▼▼▼

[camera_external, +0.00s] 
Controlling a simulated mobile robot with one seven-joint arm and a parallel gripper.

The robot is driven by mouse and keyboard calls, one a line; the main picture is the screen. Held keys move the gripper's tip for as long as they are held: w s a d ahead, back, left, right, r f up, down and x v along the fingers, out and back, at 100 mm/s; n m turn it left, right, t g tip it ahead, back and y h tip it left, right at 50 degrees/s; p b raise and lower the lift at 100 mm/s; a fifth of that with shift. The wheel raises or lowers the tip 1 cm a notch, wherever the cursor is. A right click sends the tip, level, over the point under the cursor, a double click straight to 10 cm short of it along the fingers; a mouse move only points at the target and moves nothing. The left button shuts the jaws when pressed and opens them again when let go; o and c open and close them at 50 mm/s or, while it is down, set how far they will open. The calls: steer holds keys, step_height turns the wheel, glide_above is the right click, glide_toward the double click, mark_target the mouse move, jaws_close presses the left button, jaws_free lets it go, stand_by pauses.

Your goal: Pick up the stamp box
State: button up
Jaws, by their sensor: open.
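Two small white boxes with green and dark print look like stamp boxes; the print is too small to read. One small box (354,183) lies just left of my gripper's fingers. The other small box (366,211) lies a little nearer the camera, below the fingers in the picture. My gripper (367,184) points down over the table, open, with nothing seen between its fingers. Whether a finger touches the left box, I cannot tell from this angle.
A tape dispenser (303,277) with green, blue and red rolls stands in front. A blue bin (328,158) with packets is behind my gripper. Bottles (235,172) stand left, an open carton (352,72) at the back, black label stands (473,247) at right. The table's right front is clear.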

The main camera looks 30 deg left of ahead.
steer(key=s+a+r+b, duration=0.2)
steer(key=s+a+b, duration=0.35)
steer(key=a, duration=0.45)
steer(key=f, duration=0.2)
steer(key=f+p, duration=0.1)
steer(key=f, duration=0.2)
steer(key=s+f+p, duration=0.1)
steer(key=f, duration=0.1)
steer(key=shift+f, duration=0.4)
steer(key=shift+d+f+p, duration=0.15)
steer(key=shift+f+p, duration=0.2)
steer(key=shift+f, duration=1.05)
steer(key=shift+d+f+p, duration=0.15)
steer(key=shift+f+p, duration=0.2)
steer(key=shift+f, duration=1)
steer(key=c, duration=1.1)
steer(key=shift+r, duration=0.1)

▲▲▲

- _Problem description_:
Your answer should be exactly the lines of the data above, from the first through the line containing "Controlling a simulated".

- _Task answer_:
[camera_external, +0.00s] 
Controlling a simulated mobile robot with one seven-joint arm and a parallel gripper.

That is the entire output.